The GSA’s Fundamental Elements programme has also issued project calls with more to come. The published calls include development of an enhanced GNSS User terminal, emerging EGNSS receiver technologies, development of advanced interference systems, and the development of a drone-borne double frequency receiver. Three more calls to be published in December will cover receivers for rail applications, high precision in the mass market, and a shipborne double frequency, multi-constellation receiver.
“There is still much to do in 2020 and beyond,” said Blasi. “The GSA has three main objectives: to complete the uptake of EGNSS in more long-term regulated markets, position Galileo as the leader with its differentiating characteristics including authentication and high accuracy, and continue to support the downstream industry.”

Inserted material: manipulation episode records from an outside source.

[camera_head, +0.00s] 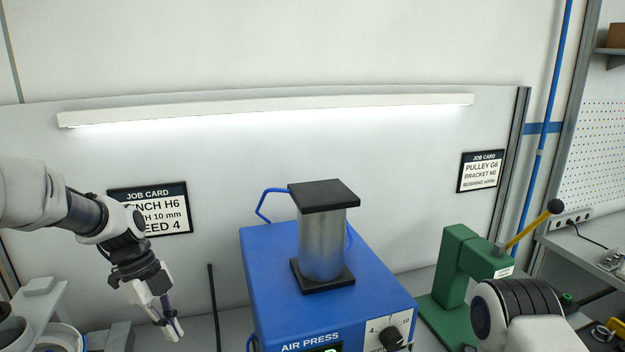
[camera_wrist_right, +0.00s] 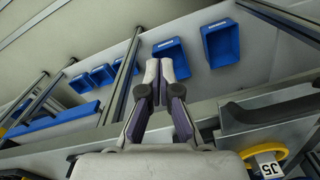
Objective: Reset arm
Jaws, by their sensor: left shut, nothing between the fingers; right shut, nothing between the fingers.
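My left arm comes in from the left in the head view. Its gripper (camera_head: 172,328) points down, shut and empty, left of the blue air press. My right arm shows at the lower right of the head view, in front of the green press; its gripper is outside that view. In the right wrist view my right gripper (camera_wrist_right: 152,72) is shut, with its fingertips together and nothing between them.
A blue air press (camera_head: 262,275) with a metal cylinder (camera_head: 322,240) stands in the middle. A green press (camera_head: 455,270) with a yellow lever (camera_head: 527,230) stands to the right. Blue bins (camera_wrist_right: 221,43) and metal rails lie beyond my right gripper. Job cards (camera_head: 480,171) hang behind.

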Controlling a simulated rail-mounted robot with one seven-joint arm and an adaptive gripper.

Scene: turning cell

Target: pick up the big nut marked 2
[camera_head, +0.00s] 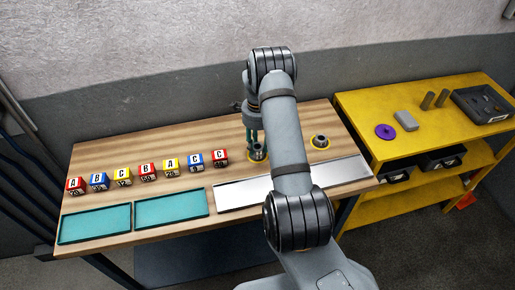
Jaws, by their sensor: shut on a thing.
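One nut (257,154) is at my gripper, left of my forearm. The other nut (320,141) stands on the right, clear of the gripper. My gripper (256,146) points down and is shut on the left nut, which is at or very near the table top. My arm hides part of the gripper and the table behind it. The nuts are too small to read a number on either, so I cannot tell which is marked 2.
A row of several lettered blocks (148,175) stands on the left, behind two teal trays (95,224). A silver tray (340,172) lies along the front, partly under my arm. A yellow shelf (440,135) on the right carries a purple disc (385,131) and a dark bin (480,104).

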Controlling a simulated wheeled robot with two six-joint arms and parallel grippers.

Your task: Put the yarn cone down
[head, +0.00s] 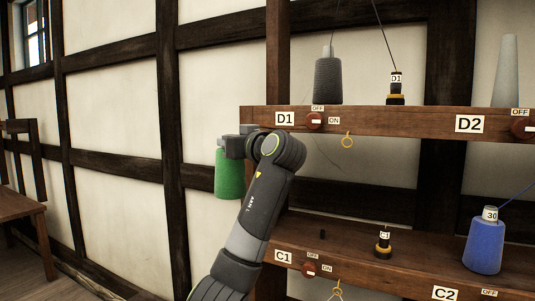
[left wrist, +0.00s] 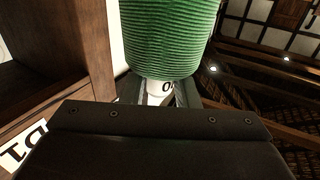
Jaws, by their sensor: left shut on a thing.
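A green yarn cone (head: 230,174) is held in the air to the left of the wooden rack. My left gripper (head: 233,145) is shut on its top end, and the cone hangs below the jaws, about upright. In the left wrist view the green yarn (left wrist: 170,35) fills the top middle, and its pale labelled tip (left wrist: 160,88) sits between the jaws. The label is only partly readable. The cone touches nothing but the gripper. My right gripper is in neither view.
The upper shelf (head: 400,122) bears a grey cone (head: 328,80) at D1 and a pale cone (head: 506,72) at D2. A wooden table (head: 18,206) stands far left.

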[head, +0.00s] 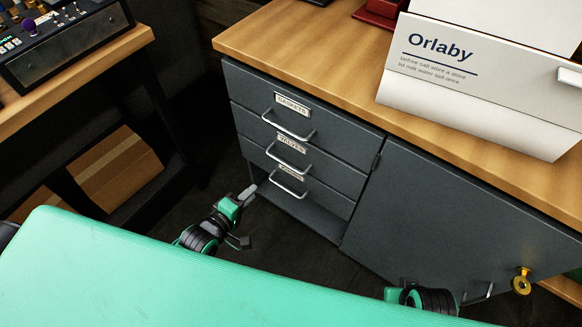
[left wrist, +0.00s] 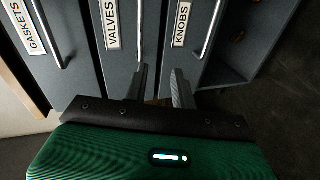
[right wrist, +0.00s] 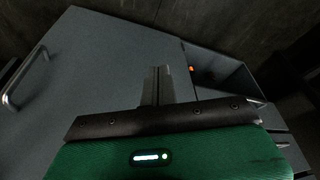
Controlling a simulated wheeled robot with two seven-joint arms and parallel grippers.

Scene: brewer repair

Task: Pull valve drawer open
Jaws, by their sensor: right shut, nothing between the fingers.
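The valves drawer (head: 325,170) is the middle of three stacked drawers in the dark grey cabinet and looks shut, flush with its neighbours. Its bar handle (head: 288,164) sits below a white label. In the left wrist view its VALVES label (left wrist: 111,24) is readable and its handle (left wrist: 140,25) runs down towards one fingertip. My left gripper (head: 250,216) is open, low in front of the drawers. In the left wrist view its fingers (left wrist: 161,80) spread between the valves and knobs handles, with nothing visibly gripped. My right gripper (right wrist: 157,80) is shut and empty near the cabinet door.
The gaskets drawer (head: 345,143) is above and the knobs drawer (head: 325,197) below. An open shelf space lies under them. The cabinet door (head: 440,215) is at the right, with a brass knob-like piece (head: 521,280) near it. A green surface (head: 180,270) fills the foreground.

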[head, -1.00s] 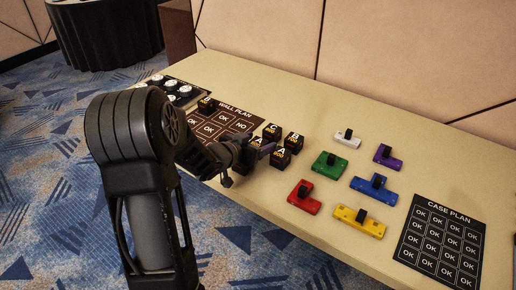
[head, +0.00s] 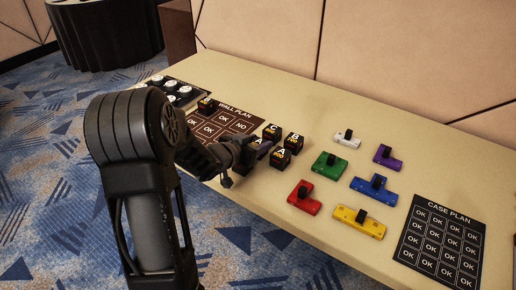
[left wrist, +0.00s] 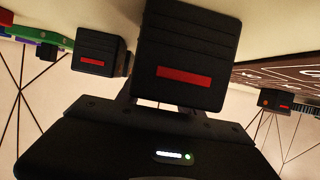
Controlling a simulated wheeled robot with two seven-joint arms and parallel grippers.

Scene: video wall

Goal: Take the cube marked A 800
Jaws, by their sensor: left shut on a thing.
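My left gripper (head: 256,150) is shut at the near right corner of the wall plan, low over the table. In the left wrist view a black cube with a red stripe (left wrist: 186,55) fills the space right at the gripper (left wrist: 168,106). In the head view the gripper mostly hides this cube, and its marking cannot be read there. Black cubes marked C (head: 272,131), B (head: 294,141) and A (head: 281,157) stand just right of the gripper; their small numbers are too small to read. Another black cube (head: 206,104) stands on the wall plan. My right gripper is out of view.
The brown wall plan (head: 241,126) lies under and behind the gripper. White round pieces (head: 171,86) sit at the far left. Coloured blocks with black knobs, such as the red one (head: 304,199), lie to the right. The case plan (head: 441,240) is at front right.

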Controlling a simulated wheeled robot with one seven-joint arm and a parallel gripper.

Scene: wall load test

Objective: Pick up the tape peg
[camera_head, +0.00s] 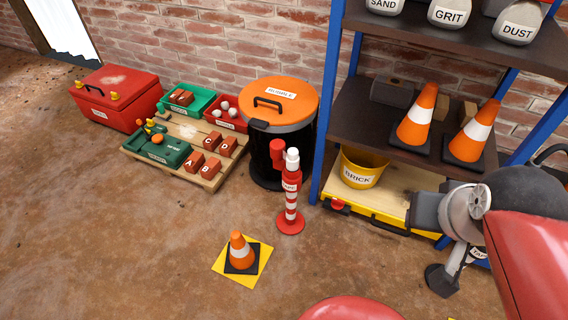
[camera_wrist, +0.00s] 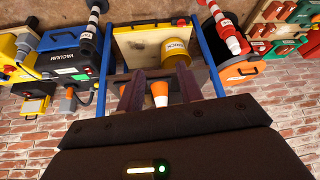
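A red-and-white striped post (camera_head: 291,190) stands upright on a round red base, in front of the black bin. It has a white top, a red cylinder beside the top and a small label I cannot read surely; I take it as the tape peg. It also shows in the wrist view, at the upper right (camera_wrist: 226,32). My gripper (camera_wrist: 160,80) is open and empty in the wrist view, its fingers apart with an orange cone visible beyond the gap.
The blue-framed shelf (camera_head: 328,90) stands right of the post, holding cones (camera_head: 418,113) and a yellow bucket (camera_head: 363,169). The orange-lidded bin (camera_head: 285,100) stands behind the post. A small cone on a yellow mat (camera_head: 224,263) lies front left. The left foreground floor is clear.

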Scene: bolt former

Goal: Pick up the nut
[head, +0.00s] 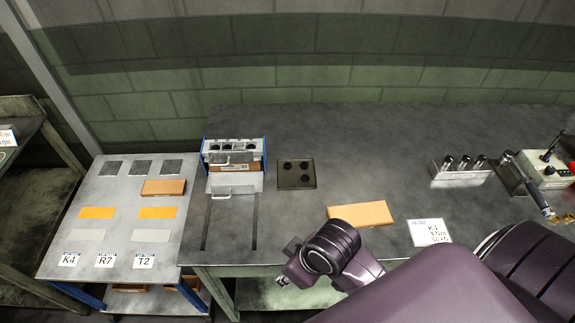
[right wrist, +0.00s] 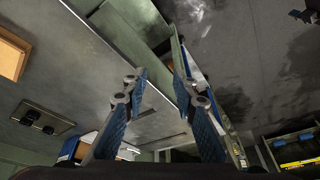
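No piece is plainly recognisable as a nut. My right gripper (head: 288,266) is over the bench's front edge, left of the near orange-brown box and nearer the front than the dark plate. In the right wrist view its two blue fingers (right wrist: 160,78) are apart with nothing held between them. My left gripper is not in view.
An orange-brown box (head: 361,214) and a white label card (head: 429,232) lie right of the plate. A fixture (head: 235,183) stands to its left. A lower side table (head: 101,228) holds coloured pads and a box. A metal rack (head: 462,174) stands at right. The bench's back is clear.

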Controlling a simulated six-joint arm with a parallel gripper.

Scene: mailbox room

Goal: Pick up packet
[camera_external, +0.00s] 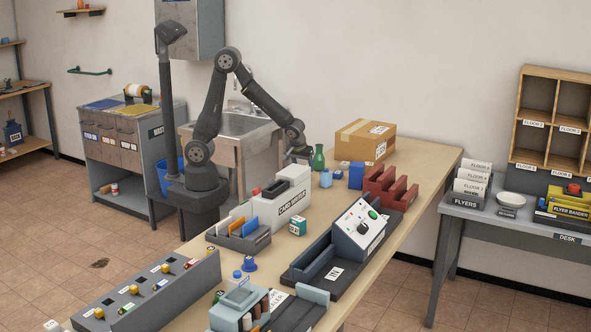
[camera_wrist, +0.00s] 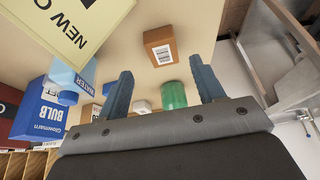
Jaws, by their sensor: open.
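A small orange-brown packet (camera_wrist: 160,46) with a white barcode label lies on the table in the wrist view, beyond my fingertips and roughly between them. I cannot make it out in the external view. My gripper (camera_wrist: 161,70) is open and empty, with its two blue-grey fingers apart. In the external view my gripper (camera_external: 299,158) hangs over the table, behind the white card writer box and left of the green bottle. In the wrist view the packet is apart from both fingers.
A green bottle (camera_external: 318,158) stands close to my gripper; it also shows between the fingers in the wrist view (camera_wrist: 174,96). A sink (camera_external: 242,124) is behind.

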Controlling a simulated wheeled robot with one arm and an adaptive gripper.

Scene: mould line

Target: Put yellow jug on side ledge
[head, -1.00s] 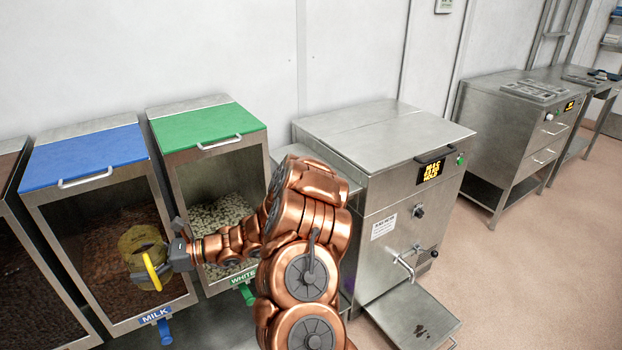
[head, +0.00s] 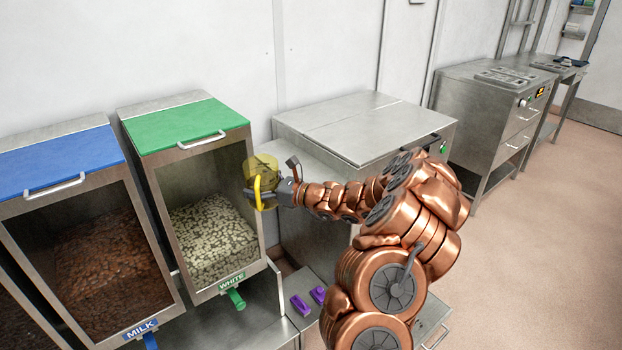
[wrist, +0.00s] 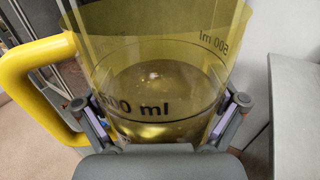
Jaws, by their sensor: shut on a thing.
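The yellow jug (head: 262,166) is see-through, with a solid yellow handle and dark ml marks. My gripper (head: 272,193) is shut on it and holds it upright in the air, in front of the white bin's right side. In the wrist view the jug (wrist: 150,75) fills the middle, with a finger pad on each side and its handle at the left. I see no solid contents in it. The side ledge (head: 305,153) appears to be the steel surface at the machine's left side, just right of the jug. A grey surface (wrist: 298,100) at the right of the wrist view may be it.
The green-lidded white bin (head: 188,125) and blue-lidded milk bin (head: 58,165) stand at left. The steel machine (head: 360,125) is behind my arm. Two purple items (head: 308,299) lie on a low steel surface. A steel bench (head: 480,90) stands far right; open floor lies at right.

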Eric Guyader from the European Commission outlined upcoming calls administered through the Commission’s EGNSS Mission and Services (MAS) actions. Two calls are to be published soon on R&D for EGNOS services for payment or liability critical applications in the road sector and EGNSS rail safety services.
In addition, up to eight calls may be published in 2020 under the European Space Agency administered Horizon 2020 Satellite Navigation programme (HSNAV) with some EUR 2 million earmarked for projects relating to EGNSS evolution projects.
An EGNSS research success story was provided by Zahidul Bhuiyan of the Finnish National Land Survey who described the Strike-3 project funded under Horizon 2020 looking at standardisation of GNSS Interference Threat Monitoring and Receiver Testing. The project had set up an international network to monitor GNSS interference. “GNSS needs protection,” said Bhuiyan. “STRIKE-3 aimed to improve our understanding of the threat scene facing stakeholders in implementing GNSS safety and security.”
The project found that out of over half a million monitored interference events, both unintentional and malicious, only 5% had an impact on the receiver, with the vast majority not actually denying the use of GNSS. The project reinforced the recognition that improved interference detection and mitigation can help the robustness of PNT services, in particular for critical infrastructure, and its receiver testing standard document provides a good initial test standard to ensure that reports from different systems are compatible.
Although the budget for the next Framework R&D programme for 2021-2027, Horizon Europe, is still subject to negotiation Mats Ljungqvist of DG GROW gave an overview of the current state of play. The current budget for the EU Space Programme in Horizon Europe is EUR 16 billion with some EUR 9.7 billion allocated to EGNSS topics.
An orientation document on the first strategic plan and work programme for Horizon Europe published at the end of October contains two sections on space research and innovation: 4.8 ‘A globally competitive space sector reinforcing EU sovereignty’ and 4.11 ‘New services from Space for the EU society and economy’.
Within the three pillars of Horizon Europe, Pillar 2 on Global Challenges and Industrial Competitiveness is allocated around half the total budget and includes a cluster (Digital, Industry & Space) that directly addresses space topics. “Pillar 3 on Open Innovation will also be of interest to the space sector,” said Ljungqvist. “An Enhanced European Innovation Council will provide accelerator and pathfinder grants to help bring bright ideas to market.”
Higher innovation funding should also be made available via an enhanced InvestEU programme where a European Union guarantee of some EUR 40 billion is looking to mobilise up to EUR 700 billion of private investment for growth and scale-up.
Together with a new Commission Directorate-General for Defence and Space, starting work at the beginning of 2020, there is a clear focus for space-related strategy and activities in Europe that reflect the growing importance of the space sector.
The GSA and the Commission have also been consulting with GNSS user communities to take their input into consideration when defining EGNSS downstream funding priorities in the new financial perspective. A recent report from the GSA summarises the results of these consultations and outlines future R&I priorities.